Adani Firm Agrees to Pay $275 Million to Settle U.S. Sanctions Probe

WASHINGTON — A company within Indian billionaire Gautam Adani’s conglomerate will pay US$275 million to resolve a U.S. Treasury investigation into possible violations of Washington’s sanctions on Iran, the Treasury Department said on May 18.

The Office of Foreign Assets Control (OFAC) reached the settlement with Adani Enterprises Limited (AEL), saying the firm agreed to settle potential civil liability for 32 apparent infractions tied to purchases of liquefied petroleum gas (LPG) from November 2023 through June 2025. OFAC’s statement said the LPG imports were arranged via a Dubai-based supplier that claimed the fuel originated in Oman and Iraq, but “red flags should have put AEL on notice that the LPG actually originated from Iran.”

The agreement, executed on May 14 and disclosed in an Adani Enterprises stock exchange filing on May 18, includes non-monetary remedial measures and was reached after AEL cooperated with the probe, the Treasury said.

The announcement follows another recent settlement by Adani-linked interests: days earlier, one of his companies agreed to pay US$18 million in a U.S. civil court case alleging corruption tied to solar energy contracts, a deal reached without admission of guilt. That separate case accused Mr. Adani of involvement in an estimated US$250 million bribery scheme to win contracts.

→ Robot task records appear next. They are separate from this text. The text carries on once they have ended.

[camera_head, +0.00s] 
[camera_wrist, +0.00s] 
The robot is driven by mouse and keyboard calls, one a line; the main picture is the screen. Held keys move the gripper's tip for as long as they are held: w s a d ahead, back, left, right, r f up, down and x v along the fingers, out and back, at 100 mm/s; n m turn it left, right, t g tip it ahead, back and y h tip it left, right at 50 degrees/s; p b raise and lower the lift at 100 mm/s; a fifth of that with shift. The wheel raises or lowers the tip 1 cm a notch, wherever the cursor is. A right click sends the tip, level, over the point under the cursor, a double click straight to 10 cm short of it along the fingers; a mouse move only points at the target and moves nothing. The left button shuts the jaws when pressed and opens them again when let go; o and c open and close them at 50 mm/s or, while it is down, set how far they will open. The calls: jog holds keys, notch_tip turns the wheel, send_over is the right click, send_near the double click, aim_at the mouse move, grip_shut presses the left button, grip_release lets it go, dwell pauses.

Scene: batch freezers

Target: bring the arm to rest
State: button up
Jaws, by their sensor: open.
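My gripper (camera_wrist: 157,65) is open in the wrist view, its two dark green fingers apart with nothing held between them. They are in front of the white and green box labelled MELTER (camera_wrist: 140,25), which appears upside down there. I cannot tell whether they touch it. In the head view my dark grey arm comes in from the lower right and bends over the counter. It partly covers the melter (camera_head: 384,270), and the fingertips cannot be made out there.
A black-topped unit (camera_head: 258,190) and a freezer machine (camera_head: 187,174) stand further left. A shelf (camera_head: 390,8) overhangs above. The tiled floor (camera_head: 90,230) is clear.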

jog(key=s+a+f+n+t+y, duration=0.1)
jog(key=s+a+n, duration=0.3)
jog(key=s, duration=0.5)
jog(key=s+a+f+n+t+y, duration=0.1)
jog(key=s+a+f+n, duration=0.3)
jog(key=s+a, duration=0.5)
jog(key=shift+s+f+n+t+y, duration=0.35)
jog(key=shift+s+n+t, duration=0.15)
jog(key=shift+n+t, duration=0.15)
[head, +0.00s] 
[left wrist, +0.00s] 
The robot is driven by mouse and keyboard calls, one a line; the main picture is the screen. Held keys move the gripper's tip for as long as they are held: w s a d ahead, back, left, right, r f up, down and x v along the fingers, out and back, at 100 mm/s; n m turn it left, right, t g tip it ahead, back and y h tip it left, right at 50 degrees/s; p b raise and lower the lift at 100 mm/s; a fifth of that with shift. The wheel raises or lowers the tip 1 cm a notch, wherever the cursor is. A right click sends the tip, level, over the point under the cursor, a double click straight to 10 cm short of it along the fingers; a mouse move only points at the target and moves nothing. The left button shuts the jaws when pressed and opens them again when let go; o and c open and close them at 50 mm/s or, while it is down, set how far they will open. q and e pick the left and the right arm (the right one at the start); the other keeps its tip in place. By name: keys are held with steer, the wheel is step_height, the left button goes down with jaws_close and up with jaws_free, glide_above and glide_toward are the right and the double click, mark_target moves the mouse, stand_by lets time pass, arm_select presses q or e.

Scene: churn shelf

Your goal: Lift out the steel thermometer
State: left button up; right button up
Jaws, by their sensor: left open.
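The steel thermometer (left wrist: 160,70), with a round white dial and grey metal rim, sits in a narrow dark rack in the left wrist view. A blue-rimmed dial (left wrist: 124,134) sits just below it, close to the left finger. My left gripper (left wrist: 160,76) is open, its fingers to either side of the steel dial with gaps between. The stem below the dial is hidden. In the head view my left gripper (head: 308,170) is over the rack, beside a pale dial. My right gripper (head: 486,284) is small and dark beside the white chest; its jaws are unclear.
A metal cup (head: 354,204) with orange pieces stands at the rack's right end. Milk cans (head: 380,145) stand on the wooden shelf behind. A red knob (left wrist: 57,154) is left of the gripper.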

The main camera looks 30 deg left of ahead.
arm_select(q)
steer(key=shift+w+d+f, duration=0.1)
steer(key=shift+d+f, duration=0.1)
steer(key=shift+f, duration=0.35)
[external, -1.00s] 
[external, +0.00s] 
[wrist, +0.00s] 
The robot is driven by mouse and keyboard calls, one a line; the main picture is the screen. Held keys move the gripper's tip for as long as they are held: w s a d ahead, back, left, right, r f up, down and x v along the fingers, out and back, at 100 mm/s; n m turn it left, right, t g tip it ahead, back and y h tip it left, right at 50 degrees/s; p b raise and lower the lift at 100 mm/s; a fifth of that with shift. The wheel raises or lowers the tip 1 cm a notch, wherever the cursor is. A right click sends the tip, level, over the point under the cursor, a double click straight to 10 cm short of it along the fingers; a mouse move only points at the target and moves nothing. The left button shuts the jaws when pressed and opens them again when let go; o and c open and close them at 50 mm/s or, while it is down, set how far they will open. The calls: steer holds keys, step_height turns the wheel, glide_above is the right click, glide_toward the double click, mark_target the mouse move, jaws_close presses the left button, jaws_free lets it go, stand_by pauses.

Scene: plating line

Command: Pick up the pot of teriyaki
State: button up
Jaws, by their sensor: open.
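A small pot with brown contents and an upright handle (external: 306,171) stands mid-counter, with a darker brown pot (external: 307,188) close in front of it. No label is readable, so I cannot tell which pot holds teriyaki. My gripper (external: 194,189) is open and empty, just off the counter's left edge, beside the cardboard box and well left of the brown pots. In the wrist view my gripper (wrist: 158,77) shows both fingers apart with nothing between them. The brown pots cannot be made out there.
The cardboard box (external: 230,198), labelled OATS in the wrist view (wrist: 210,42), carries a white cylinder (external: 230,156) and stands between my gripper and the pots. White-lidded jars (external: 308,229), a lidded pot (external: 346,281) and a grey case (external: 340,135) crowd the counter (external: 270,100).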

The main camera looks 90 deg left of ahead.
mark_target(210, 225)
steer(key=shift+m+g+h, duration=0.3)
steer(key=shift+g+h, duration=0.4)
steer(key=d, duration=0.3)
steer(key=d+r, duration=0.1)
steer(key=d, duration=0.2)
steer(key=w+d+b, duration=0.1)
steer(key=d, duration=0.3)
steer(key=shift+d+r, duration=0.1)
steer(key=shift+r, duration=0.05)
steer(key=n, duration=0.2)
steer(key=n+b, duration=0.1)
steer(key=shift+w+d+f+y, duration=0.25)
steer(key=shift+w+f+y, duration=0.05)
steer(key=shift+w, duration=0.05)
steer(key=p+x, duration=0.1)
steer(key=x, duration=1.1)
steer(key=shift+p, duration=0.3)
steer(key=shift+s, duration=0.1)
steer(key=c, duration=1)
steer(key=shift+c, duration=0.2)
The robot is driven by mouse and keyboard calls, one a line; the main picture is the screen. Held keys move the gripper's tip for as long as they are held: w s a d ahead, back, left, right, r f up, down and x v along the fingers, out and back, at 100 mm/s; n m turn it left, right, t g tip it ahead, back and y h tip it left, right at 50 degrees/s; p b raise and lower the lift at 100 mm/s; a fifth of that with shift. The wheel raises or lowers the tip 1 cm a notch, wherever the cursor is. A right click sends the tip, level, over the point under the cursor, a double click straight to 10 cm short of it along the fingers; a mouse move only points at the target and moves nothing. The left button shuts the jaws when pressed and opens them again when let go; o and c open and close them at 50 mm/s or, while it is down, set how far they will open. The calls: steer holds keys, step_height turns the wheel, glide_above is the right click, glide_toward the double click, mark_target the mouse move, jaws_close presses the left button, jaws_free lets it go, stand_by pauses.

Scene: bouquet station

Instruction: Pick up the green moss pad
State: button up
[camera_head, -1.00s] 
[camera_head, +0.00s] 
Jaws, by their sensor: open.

The Adani Group operates across sectors including ports, power generation, cement and media, and Mr. Adani is among India’s wealthiest businessmen. His companies have faced scrutiny in recent years amid fraud allegations and sharp market volatility. India is a major global buyer of LPG and liquefied natural gas, much of it sourced from the Middle East, underscoring the commercial context for the U.S. inquiry.